On a bitterly cold morning around sunrise, Brock Cahill and Rob Stewart put on scuba gear and slipped into the dark ocean waters near Catalina Island off the coast of Long Beach, California.
For most of his adult life, Cahill had wanted to see a thresher shark, with its beautiful whip of a tail fin, in the wild. On that dive, he saw one up close — caught in a drift net, struggling for air and dying.
“To see my first thresher caught up in that net, still alive, still thrashing, was one of the greatest heartbreaks I’ve ever witnessed,” Cahill said. “My diving mask was literally filling up with tears as I watched this thresher dying.”
That dive in December 2016, along with two others over the year that followed, was part of an investigation of the swordfish drift net industry.

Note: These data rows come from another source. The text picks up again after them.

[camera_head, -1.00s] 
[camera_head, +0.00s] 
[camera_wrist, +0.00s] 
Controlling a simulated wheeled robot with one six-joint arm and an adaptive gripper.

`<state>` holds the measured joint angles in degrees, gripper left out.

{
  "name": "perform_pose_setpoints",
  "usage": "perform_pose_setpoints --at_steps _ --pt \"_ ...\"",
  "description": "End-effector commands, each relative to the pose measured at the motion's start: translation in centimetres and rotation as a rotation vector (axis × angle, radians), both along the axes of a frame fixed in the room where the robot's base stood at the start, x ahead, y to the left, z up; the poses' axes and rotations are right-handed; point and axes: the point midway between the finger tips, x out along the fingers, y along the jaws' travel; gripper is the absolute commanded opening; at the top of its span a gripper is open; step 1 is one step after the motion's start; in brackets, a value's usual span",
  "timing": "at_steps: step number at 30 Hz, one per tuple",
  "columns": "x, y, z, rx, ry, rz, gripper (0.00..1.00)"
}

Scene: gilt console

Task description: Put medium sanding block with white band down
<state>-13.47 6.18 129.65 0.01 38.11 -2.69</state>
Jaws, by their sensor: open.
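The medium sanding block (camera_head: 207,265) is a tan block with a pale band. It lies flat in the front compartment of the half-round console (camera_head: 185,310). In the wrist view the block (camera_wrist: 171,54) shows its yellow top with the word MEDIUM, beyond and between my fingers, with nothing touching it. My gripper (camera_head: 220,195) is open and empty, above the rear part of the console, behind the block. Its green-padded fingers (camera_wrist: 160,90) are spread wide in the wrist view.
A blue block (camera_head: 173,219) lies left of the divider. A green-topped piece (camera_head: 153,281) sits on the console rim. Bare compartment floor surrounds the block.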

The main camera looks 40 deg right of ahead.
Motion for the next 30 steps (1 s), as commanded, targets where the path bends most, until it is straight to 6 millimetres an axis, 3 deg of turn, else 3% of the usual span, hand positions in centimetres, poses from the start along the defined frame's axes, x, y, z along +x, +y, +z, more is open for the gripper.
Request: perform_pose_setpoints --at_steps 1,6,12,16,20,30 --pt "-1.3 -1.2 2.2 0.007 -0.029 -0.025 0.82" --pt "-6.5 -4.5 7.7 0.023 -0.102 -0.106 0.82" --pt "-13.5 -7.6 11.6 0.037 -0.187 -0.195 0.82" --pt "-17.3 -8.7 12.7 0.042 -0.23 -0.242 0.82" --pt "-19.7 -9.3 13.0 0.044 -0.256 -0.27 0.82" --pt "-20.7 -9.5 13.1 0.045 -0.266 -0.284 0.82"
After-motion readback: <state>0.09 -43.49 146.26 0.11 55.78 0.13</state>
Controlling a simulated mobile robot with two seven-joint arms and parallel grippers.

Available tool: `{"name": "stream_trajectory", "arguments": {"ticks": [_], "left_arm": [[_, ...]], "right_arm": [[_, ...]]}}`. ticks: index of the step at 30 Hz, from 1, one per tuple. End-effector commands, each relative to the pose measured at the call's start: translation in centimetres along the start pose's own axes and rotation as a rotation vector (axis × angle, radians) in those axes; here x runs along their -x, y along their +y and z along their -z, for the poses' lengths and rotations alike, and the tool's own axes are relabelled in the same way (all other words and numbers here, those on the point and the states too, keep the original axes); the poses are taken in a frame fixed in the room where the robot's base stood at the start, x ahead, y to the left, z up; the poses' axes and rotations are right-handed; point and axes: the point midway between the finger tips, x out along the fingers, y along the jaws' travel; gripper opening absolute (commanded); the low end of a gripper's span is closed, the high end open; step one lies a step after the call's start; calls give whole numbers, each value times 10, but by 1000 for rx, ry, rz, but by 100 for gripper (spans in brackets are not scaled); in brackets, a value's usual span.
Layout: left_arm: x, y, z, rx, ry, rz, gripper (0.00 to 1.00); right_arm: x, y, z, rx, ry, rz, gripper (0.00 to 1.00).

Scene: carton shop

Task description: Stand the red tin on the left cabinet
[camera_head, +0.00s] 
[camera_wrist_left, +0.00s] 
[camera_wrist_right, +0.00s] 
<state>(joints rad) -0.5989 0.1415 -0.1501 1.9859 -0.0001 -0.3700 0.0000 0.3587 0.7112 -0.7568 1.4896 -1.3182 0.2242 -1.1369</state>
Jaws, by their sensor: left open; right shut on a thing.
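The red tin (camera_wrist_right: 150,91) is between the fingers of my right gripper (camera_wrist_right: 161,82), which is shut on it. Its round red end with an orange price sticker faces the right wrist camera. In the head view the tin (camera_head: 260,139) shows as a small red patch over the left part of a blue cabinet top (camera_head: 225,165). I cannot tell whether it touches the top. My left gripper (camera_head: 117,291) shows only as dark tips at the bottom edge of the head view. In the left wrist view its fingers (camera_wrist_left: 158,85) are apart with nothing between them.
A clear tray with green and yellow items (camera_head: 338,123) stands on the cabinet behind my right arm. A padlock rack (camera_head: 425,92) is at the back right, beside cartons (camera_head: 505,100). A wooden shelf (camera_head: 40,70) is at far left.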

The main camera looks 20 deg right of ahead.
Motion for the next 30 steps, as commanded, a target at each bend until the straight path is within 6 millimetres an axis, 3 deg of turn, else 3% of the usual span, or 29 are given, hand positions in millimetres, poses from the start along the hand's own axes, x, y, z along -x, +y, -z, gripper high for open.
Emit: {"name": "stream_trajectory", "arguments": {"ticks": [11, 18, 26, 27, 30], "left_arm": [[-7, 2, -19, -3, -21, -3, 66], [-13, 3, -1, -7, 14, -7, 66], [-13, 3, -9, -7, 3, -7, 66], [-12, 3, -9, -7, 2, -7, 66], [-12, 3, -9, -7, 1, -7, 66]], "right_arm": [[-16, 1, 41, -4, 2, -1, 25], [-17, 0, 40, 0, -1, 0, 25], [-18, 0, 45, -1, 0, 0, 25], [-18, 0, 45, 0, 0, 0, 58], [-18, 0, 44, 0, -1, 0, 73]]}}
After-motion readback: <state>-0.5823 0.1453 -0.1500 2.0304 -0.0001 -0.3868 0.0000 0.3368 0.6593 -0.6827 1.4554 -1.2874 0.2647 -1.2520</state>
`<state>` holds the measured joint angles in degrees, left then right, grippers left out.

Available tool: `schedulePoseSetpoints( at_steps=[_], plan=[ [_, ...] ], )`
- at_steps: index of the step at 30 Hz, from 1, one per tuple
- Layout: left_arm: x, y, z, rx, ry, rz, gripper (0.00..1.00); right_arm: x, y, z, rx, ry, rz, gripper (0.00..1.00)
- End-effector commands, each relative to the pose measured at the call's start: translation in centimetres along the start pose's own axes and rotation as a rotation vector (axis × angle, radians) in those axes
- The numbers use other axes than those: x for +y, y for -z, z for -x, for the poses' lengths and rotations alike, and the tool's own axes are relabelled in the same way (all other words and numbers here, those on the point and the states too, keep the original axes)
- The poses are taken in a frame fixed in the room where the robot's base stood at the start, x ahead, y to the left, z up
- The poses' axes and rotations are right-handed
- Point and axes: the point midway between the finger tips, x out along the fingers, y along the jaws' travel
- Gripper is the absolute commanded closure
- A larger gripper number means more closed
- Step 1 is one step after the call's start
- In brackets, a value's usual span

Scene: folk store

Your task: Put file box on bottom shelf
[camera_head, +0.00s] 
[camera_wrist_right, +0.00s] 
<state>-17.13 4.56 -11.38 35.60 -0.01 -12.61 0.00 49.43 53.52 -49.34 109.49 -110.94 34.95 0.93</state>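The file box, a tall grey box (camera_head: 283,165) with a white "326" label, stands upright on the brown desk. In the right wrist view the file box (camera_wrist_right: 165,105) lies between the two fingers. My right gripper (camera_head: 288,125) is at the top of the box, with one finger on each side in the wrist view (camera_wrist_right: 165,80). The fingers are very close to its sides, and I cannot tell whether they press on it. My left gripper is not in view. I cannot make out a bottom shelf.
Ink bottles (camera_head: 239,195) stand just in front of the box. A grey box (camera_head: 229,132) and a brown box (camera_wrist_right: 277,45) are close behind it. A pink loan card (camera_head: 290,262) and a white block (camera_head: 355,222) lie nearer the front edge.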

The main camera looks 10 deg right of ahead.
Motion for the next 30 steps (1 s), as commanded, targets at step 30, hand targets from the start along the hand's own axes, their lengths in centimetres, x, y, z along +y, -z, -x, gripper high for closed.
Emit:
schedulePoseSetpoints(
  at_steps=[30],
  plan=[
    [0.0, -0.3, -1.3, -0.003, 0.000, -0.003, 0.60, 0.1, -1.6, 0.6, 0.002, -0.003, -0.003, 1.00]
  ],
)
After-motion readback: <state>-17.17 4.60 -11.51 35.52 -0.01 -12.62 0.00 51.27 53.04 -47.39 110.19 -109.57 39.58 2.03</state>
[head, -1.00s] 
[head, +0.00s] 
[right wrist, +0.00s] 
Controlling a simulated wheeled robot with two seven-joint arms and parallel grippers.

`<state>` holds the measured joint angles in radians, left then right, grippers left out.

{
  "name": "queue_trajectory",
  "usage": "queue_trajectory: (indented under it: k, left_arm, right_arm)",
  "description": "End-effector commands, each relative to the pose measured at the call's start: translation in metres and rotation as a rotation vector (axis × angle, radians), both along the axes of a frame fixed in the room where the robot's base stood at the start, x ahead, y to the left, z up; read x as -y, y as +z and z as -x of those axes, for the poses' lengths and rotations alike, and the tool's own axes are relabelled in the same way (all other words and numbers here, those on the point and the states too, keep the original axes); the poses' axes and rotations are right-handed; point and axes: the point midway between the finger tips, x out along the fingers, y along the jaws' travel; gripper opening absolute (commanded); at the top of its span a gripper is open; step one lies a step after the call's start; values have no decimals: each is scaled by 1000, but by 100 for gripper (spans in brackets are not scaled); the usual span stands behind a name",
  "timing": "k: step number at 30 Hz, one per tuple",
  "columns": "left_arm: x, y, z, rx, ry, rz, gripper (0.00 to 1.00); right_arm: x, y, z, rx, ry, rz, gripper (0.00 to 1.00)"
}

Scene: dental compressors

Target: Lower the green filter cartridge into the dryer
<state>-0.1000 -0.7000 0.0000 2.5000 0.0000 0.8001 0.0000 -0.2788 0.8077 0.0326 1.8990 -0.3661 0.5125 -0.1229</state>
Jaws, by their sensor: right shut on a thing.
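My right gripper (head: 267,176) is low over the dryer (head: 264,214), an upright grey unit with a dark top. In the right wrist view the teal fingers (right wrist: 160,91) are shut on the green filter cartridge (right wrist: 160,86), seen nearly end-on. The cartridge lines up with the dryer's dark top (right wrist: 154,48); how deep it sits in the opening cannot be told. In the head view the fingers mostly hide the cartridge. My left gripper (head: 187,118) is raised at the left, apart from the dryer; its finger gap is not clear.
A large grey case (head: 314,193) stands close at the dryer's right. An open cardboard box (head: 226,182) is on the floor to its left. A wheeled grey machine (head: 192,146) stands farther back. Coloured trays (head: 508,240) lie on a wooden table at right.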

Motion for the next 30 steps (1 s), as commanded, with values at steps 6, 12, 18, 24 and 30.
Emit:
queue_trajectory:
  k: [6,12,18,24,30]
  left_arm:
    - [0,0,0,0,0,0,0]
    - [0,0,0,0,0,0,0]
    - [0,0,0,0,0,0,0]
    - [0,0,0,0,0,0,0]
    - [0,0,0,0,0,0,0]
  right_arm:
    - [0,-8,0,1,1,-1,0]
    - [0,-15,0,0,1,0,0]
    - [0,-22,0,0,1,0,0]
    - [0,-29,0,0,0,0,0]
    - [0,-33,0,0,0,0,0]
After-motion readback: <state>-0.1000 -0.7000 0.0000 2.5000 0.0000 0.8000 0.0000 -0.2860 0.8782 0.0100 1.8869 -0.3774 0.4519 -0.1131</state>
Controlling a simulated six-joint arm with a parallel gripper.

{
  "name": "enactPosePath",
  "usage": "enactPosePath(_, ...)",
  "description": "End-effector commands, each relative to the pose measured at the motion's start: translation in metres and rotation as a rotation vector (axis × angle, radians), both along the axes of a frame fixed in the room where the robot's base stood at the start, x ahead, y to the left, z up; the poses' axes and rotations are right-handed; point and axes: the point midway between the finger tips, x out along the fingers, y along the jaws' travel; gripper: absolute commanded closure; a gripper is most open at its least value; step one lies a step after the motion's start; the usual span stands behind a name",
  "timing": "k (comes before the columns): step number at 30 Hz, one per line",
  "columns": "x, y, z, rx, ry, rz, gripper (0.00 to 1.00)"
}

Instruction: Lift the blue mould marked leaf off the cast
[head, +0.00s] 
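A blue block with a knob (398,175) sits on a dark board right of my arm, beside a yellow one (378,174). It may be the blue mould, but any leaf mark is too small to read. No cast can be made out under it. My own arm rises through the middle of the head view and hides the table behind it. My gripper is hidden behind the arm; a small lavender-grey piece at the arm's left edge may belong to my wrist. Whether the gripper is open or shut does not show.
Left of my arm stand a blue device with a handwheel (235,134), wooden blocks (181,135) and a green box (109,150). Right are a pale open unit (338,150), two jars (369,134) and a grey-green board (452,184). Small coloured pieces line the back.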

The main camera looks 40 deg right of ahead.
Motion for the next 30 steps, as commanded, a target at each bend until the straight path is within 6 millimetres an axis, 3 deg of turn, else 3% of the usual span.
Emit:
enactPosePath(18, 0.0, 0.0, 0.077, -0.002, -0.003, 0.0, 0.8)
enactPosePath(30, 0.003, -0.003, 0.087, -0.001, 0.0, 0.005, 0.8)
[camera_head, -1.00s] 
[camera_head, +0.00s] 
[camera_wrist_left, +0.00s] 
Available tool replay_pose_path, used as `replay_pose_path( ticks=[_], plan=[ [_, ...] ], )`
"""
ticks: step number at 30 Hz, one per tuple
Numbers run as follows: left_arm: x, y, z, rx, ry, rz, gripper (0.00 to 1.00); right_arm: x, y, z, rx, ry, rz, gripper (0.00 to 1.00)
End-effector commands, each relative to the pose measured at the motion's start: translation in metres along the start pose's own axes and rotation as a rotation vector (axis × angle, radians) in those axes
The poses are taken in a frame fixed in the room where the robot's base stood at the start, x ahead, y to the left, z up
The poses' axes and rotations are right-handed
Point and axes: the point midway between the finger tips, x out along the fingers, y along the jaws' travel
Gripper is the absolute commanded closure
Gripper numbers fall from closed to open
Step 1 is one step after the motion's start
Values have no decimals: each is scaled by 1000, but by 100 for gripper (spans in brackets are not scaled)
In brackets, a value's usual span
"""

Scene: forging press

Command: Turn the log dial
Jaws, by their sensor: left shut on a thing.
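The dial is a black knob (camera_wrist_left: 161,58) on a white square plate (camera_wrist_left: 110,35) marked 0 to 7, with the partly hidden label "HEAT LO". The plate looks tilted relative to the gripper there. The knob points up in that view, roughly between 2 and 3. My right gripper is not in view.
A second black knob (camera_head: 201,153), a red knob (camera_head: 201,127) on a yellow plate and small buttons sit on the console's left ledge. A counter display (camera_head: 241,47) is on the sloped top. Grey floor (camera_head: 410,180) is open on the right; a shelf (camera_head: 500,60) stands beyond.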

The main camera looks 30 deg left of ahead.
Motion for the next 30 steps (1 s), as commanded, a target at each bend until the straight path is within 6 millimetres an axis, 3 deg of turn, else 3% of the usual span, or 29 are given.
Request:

Cahill and other divers, as well as activists posing as members of boat crews, filmed sharks, dolphins, porpoises and sunfish dying underwater or mutilated by workers who grabbed them with grapple hooks, sliced off fins and cut off tails. The investigation released dramatic footage of the carnage wreaked by drift gill nets in federal waters off the California coast.
The advocates behind the operation — Mercy for Animals, Sharkwater, SeaLegacy and the Turtle Island Restoration Network — hope to persuade the Pacific Fishery Management Council, which oversees commercial and recreational fishing under the National Oceanic and Atmospheric Administration, to phase out drift nets, which can run a mile long and as deep as 100 feet.
“For every one swordfish caught by the drift net fishery, an estimated seven other marine animals are being entangled and killed,” the groups said. “Drift net fishing has already been banned by the United Nations and countries around the world (most recently Russia). It has been phased out off the East Coast and is not permitted in Oregon or Washington states.”
A spokeswoman for the Pacific Fishery Management Council, Jennifer Gilden, said the National Marine Fishery Service, which like the council is under the federal Commerce Department, is aware of the video and has launched an investigation.
The council would not comment on the investigation, but members are considering a way to persuade commercial fishermen to replace their drift nets with deep-set buoy gear consisting of hooks that can be dropped deep into the ocean. An indicator on the buoy alerts fishermen to a bite, allowing them to pull in the catch and release it if it isn’t a swordfish.
According to the Pew Charitable Trusts, the gear has been tested by scientists and cooperating fishermen over five years “with minimal bycatch of non-target species and a consistent catch of swordfish,” the organization said. In addition to reducing bycatch, Pew stated, swordfish caught by deep-set buoy gear is higher quality and commands a better price because the fish is fresher and can be put on ice moments after it is caught.
The “use of drift nets results in the suffocation and torture of ... conscious, feeling sea animals each year,” Matt Rice, president of Mercy for Animals, said. Cassie Burdyshaw, advocacy and policy director for the Turtle Island group, called drift nets “death nets,” and said, “Less harmful fishing methods have existed for years. We don’t have to kill endangered sea turtles and whales just to put swordfish on our plates.”
Even the Pacific Fishery Management Council, which continues to allow drift-net fishing, publishes position papers against the practice. Last spring, it posted this: “The large number of species taken in drift nets has already been mentioned in relation to the possible wastage of fishery resources, but this issue is also of concern from other perspectives. The removal of large numbers of animals which are not generally considered as fishery resources, has given rise to environmental concerns in several areas.”
In other words, drift nets are an indiscriminate killer. They are so lethal that they “may threaten the stability of this ecosystem, by catching an unduly large proportion of rare animals with low resilience to exploitation,” the position paper said. The scientific jargon took some of the sting off the concern: Drift nets remove food crucial for many species, and they strip the ocean of rare animals that do not reproduce in large enough numbers to mount a comeback.
“Although the capture of large numbers of non-target species is not a unique feature of drift nets,” the position paper posted by the Pacific Fishery Management Council said, “there is a concern that, because these nets fish near the surface, air breathing animals (mammals, birds and reptiles) feature in the non-target catches in relatively larger numbers, compared with the non-target catches in a ... trawl, for example.”